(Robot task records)
## BEGIN
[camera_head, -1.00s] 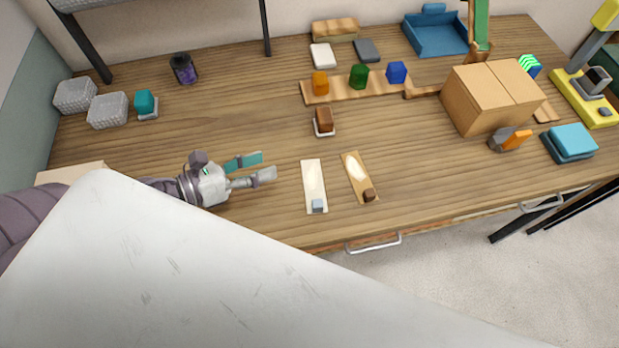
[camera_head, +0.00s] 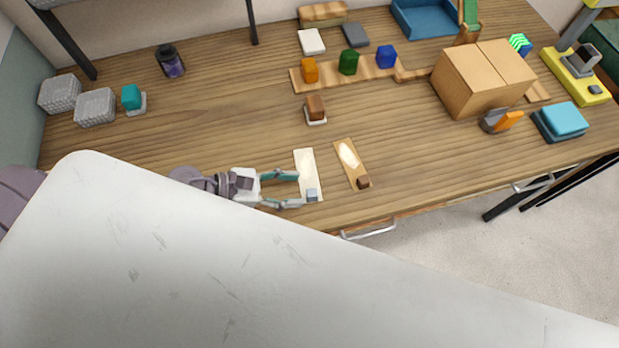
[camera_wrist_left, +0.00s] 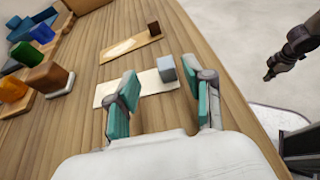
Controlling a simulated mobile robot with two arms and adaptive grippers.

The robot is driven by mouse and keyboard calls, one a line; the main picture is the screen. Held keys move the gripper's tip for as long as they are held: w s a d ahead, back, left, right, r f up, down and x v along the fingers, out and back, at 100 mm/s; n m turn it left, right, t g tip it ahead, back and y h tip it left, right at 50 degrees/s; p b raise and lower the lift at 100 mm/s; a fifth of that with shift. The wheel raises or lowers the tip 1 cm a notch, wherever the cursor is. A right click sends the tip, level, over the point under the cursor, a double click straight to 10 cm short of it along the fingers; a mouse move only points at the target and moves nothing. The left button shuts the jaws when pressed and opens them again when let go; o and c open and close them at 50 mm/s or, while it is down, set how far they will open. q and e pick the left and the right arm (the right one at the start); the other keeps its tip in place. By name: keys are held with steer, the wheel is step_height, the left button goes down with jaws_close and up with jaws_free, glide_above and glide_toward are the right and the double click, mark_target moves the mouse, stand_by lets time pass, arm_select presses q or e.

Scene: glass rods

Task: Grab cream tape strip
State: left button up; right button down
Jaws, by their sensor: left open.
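The cream strip (camera_head: 304,162) lies on the desk near the front edge, with a small grey-blue cube (camera_head: 312,194) at its near end. Beside it on the right lies a tan strip (camera_head: 343,152) with a dark brown cube (camera_head: 363,181). My left gripper (camera_head: 299,189) is open, its fingertips at the left side of the cream strip near the cube. In the left wrist view the open fingers (camera_wrist_left: 161,92) are in front of the cream strip (camera_wrist_left: 150,80) and partly hide it; the cube (camera_wrist_left: 166,68) shows between them. A dark arm, apparently my right, shows there, its end unclear.
A brown block (camera_head: 316,107) on a white pad stands behind the strips. A wooden board (camera_head: 330,77) with coloured blocks lies farther back. A cardboard box (camera_head: 480,75) stands to the right. The desk left of the strips is mostly clear.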

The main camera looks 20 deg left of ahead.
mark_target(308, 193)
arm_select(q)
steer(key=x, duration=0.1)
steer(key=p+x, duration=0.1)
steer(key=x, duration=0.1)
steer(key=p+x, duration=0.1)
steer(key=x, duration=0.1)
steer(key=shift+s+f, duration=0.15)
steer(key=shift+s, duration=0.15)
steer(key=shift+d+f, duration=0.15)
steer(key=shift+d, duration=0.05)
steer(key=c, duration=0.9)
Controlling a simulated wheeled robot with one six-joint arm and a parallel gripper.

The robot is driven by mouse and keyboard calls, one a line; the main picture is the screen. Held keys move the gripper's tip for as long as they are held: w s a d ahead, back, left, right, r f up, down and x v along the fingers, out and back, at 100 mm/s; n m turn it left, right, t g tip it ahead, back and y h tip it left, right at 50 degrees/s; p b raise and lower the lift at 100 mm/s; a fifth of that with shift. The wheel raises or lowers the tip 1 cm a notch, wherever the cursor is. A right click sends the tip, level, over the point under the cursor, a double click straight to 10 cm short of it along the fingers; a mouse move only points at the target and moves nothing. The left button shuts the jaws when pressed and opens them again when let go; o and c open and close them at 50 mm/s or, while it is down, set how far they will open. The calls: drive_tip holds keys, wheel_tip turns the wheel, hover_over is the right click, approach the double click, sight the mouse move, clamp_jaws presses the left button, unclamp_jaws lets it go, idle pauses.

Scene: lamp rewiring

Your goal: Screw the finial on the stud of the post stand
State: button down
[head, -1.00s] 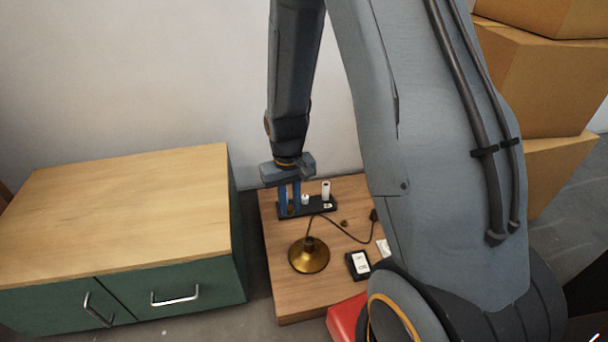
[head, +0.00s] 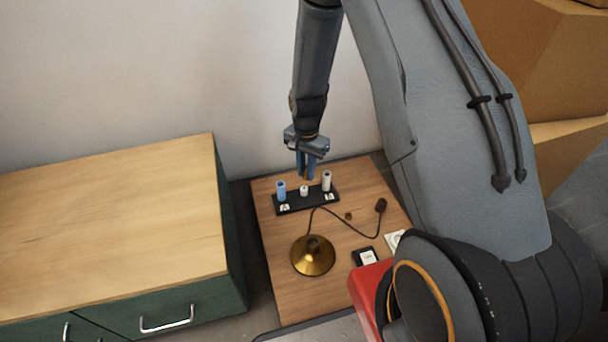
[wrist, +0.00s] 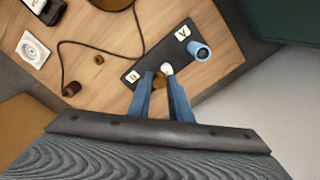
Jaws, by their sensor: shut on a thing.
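My gripper (head: 306,176) is shut on a small brass-brown piece (wrist: 159,79), likely the finial, mostly hidden by the fingers. It hangs above the black post stand (head: 306,202), over its middle part. The stand also shows in the wrist view (wrist: 150,62). A blue post (head: 281,190) stands at its left end by label A, and a white post (head: 327,180) at its right end by label B. Between them is a short white stud (head: 304,190). In the wrist view the stud's white top (wrist: 167,68) is beside the held piece; I cannot tell whether they touch.
The brass lamp base (head: 312,257) stands in front, with a dark cord running to a brown socket (head: 380,206). A small brown knob (head: 348,216) lies on the wooden table. A black box (head: 365,257) and red box (head: 368,287) are at front right. A green cabinet (head: 232,225) stands left.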

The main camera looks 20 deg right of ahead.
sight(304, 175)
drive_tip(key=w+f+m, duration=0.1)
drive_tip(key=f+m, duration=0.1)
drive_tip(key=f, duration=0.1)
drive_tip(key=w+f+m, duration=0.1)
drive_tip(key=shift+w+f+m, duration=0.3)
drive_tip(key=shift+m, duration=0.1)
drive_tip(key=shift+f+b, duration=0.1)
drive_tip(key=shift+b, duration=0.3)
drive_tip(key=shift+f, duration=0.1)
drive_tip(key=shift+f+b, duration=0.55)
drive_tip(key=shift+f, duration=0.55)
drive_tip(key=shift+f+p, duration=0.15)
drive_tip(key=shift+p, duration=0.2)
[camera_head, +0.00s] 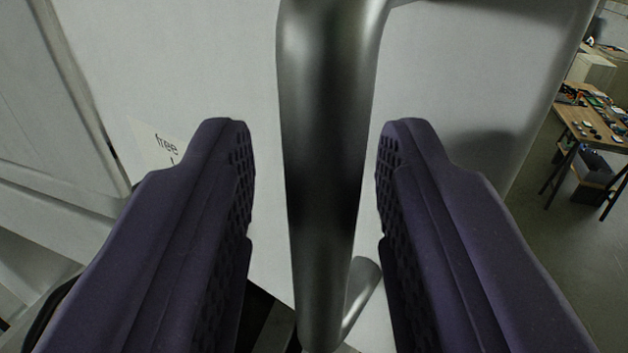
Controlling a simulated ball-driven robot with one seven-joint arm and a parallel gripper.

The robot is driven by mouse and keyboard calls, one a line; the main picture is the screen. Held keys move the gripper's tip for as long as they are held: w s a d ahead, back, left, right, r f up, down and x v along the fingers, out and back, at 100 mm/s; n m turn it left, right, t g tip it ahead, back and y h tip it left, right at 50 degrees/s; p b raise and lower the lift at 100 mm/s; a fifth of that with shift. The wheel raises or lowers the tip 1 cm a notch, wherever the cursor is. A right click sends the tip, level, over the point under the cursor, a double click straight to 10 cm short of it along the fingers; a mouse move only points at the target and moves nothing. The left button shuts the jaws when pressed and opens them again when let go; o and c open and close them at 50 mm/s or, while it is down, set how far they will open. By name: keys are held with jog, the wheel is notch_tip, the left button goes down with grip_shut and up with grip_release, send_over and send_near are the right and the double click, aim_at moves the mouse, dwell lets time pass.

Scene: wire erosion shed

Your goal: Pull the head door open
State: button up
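The head door (455,80) is a pale grey panel that fills most of the view. A thick metal bar handle (325,150) runs nearly upright down its front, with its lower mount bending back to the right near the bottom. My gripper (314,160) has two purple fingers with textured inner pads. It is open, with one finger on each side of the handle. A gap shows between each finger and the bar, so neither appears to touch it.
Pale machine panels (50,110) stand at the left, beyond a seam beside the door. At the far right, past the door's edge, a wooden table (590,122) bears small items, with dark boxes under it. Grey floor (560,250) shows clear at the right.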

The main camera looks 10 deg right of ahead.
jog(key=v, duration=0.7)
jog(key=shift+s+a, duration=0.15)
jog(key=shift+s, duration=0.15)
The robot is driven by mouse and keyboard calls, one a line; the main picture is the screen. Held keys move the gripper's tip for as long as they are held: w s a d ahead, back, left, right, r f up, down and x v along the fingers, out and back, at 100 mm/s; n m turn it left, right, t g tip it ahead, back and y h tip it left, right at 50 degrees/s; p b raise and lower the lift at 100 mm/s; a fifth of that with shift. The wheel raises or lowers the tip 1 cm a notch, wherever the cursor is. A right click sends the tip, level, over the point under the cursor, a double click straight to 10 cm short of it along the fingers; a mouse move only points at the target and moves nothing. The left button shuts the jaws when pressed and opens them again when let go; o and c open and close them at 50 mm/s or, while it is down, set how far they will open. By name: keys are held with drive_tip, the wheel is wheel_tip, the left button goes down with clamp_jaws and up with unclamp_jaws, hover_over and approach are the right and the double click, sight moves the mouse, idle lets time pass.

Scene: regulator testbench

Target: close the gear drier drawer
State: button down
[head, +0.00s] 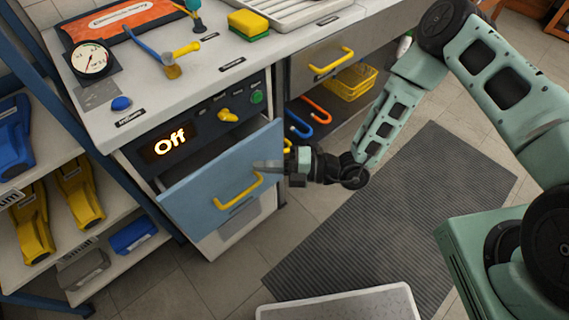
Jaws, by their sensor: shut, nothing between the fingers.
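The gear drier drawer (210,179) has a blue front with a yellow handle (237,192). My gripper (256,165) is shut and empty. Its fingertips lie across the right part of the drawer front, just above the right end of the handle. I cannot tell whether they touch the front. The drawer's inside is mostly hidden behind its front.
A white bench top (135,60) holds a gauge (91,59), an orange pouch (133,18) and sponges (248,25). Shelves with yellow and blue items stand at left. A yellow basket (350,81) sits under the right drawer. A grey mat (420,215) covers open floor.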

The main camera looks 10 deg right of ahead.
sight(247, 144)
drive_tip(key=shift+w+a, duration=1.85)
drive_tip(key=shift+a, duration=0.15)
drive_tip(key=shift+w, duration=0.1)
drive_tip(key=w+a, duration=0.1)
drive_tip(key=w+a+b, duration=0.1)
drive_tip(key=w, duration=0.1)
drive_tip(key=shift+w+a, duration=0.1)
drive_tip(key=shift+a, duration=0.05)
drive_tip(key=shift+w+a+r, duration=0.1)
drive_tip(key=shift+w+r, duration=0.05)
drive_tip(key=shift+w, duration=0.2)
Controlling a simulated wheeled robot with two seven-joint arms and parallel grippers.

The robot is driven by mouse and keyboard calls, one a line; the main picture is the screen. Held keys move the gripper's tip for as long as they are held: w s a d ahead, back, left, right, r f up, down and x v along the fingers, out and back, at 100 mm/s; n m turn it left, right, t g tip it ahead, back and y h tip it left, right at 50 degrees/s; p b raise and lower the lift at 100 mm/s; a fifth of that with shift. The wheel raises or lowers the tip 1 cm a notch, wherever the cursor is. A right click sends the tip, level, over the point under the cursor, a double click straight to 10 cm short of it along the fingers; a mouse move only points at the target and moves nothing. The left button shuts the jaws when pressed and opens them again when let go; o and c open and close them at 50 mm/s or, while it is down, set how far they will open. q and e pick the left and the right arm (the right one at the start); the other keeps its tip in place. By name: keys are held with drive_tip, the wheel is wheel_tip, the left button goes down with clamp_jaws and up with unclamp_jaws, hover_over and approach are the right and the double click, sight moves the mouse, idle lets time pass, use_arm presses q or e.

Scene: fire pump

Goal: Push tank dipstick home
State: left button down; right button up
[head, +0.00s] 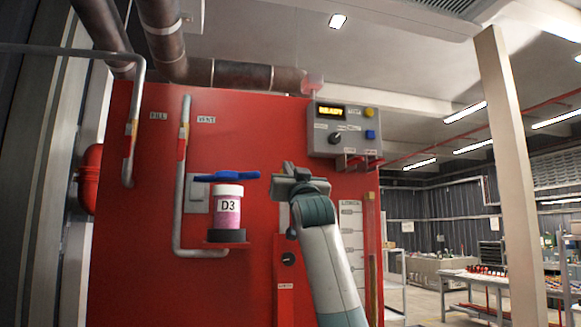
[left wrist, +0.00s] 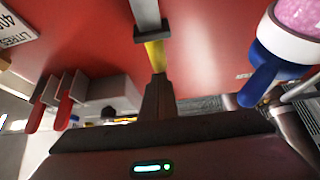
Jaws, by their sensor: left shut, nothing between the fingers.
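My left gripper (head: 298,178) is raised in front of the red tank panel (head: 150,220), with its fingers together. In the left wrist view the dark closed fingers (left wrist: 158,88) point at a yellow strip (left wrist: 155,56) below a grey metal bar with a bracket (left wrist: 145,30). This looks like the dipstick and its guide, but I cannot be sure. The fingertips appear at or very near the yellow end; contact cannot be told. In the head view the gripper and forearm hide this spot. My right gripper is out of view.
A pink jar marked D3 (head: 229,208) stands on a small red shelf left of the gripper, beside a blue handle (head: 226,176). A control box reading READY (head: 344,130) is above right. A beige post (head: 510,170) and workbench (head: 475,280) are farther right.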

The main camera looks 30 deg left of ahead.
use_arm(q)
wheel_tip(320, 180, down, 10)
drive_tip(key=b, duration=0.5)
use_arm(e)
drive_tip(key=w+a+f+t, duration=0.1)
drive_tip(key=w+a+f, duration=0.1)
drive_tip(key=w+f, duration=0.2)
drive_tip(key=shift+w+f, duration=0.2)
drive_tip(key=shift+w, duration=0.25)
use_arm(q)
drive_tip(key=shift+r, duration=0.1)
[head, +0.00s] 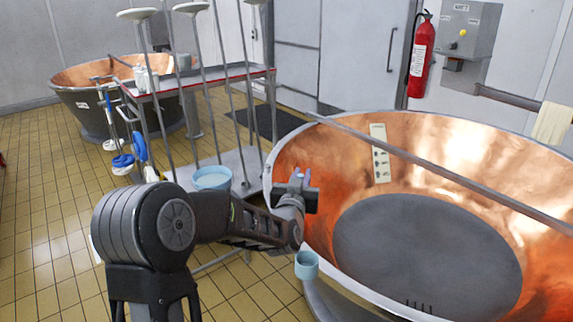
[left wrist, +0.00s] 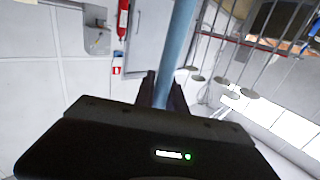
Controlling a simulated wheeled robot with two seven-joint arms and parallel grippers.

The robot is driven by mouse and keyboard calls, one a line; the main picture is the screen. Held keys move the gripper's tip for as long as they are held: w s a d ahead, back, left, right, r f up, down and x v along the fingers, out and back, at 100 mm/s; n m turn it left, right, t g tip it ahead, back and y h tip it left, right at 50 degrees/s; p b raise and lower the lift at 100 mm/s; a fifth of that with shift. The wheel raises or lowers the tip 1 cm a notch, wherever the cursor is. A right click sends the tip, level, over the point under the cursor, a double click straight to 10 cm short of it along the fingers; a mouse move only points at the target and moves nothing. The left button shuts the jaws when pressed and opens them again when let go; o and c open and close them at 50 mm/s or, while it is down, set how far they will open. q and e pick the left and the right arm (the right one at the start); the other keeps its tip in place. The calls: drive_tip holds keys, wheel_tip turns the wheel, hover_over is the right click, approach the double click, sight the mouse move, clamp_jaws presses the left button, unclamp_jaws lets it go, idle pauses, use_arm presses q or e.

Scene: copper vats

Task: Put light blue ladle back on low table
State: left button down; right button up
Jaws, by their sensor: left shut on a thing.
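My left gripper (head: 297,182) is over the near left rim of the large copper vat, shut on the light blue ladle. In the left wrist view the ladle's light blue handle (left wrist: 180,45) stands between the fingers (left wrist: 162,88). In the head view its light blue cup (head: 306,265) hangs below my wrist, beside the vat's outer rim; my arm hides much of the handle. My right gripper is out of view.
The copper vat (head: 480,150) fills the right, with a grey bar across it. Blue-headed brushes (head: 122,161) stand at the left. Tiled floor (head: 40,220) is clear at far left.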

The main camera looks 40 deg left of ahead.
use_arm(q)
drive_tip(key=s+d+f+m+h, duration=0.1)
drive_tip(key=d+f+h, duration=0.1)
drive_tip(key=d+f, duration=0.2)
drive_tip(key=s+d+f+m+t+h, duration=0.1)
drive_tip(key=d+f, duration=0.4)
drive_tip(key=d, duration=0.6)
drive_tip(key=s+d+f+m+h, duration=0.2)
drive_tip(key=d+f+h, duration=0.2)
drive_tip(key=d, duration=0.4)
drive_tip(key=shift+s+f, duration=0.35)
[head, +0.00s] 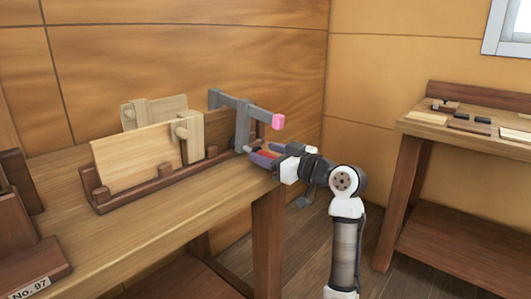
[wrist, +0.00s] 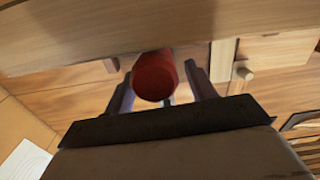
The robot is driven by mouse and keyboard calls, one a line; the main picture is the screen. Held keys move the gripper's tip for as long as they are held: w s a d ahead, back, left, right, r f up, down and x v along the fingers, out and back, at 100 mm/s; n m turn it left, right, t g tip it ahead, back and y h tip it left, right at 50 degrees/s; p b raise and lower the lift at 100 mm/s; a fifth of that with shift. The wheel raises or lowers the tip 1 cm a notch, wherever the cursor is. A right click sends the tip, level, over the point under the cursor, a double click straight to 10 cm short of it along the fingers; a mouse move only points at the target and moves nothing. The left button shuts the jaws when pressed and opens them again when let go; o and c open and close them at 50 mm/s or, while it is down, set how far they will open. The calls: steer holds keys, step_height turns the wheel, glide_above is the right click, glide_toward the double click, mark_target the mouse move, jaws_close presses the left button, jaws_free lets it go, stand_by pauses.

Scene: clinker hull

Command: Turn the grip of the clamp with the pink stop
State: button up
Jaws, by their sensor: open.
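The clamp with the pink stop (head: 278,121) has a grey metal frame (head: 242,113) and stands at the right end of the wooden rack on the bench. The pink stop is a small block at the end of its upper bar. In the wrist view a red, round-ended grip (wrist: 155,76) lies between my two fingers. My gripper (head: 262,154) is open, low beside the clamp, with one finger on each side of the grip. I cannot tell whether either finger touches it. Most of the grip is hidden in the head view.
A wooden rack (head: 103,197) holds upright boards (head: 135,157) with a pale wooden clamp (head: 188,136) on them, left of my gripper. A wooden wall rises close behind. A second bench (head: 455,128) with small pieces stands at the right, across open floor.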

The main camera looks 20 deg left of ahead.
## END
_What is required:_
Copy, exactly as they stand, the lines from the one that holds "[camera_wrist_left, +0.00s]" to the one that holds "State: left button up; right button down", both included, and drop every picture.

_Exercise solution:_
[camera_wrist_left, +0.00s] 
Controlling a simulated mobile robot with two arms and adaptive grippers.

The robot is driven by mouse and keyboard calls, one a line; the main picture is the screen. Held keys move the gripper's tip for as long as they are held: w s a d ahead, back, left, right, r f up, down and x v along the fingers, out and back, at 100 mm/s; n m turn it left, right, t g tip it ahead, back and y h tip it left, right at 50 degrees/s; p b raise and lower the lift at 100 mm/s; a fifth of that with shift. The wheel raises or lowers the tip 1 cm a notch, wherever the cursor is. A right click sends the tip, level, over the point under the cursor, a double click straight to 10 cm short of it along the fingers; a mouse move only points at the target and moves nothing. The left button shuts the jaws when pressed and opens them again when let go; o and c open and close them at 50 mm/s or, while it is down, set how far they will open. q and e pick the left and the right arm (the right one at the start); the other keeps its tip in place. By name: keys are held with steer, the wheel is step_height, the left button goes down with jaws_close and up with jaws_free, glide_above and glide_toward are the right and the double click, mark_target moves the mouse, stand_by lets time pass, arm_select presses q or e.

Scene: glass rods

Task: Grab cream tape strip
State: left button up; right button down

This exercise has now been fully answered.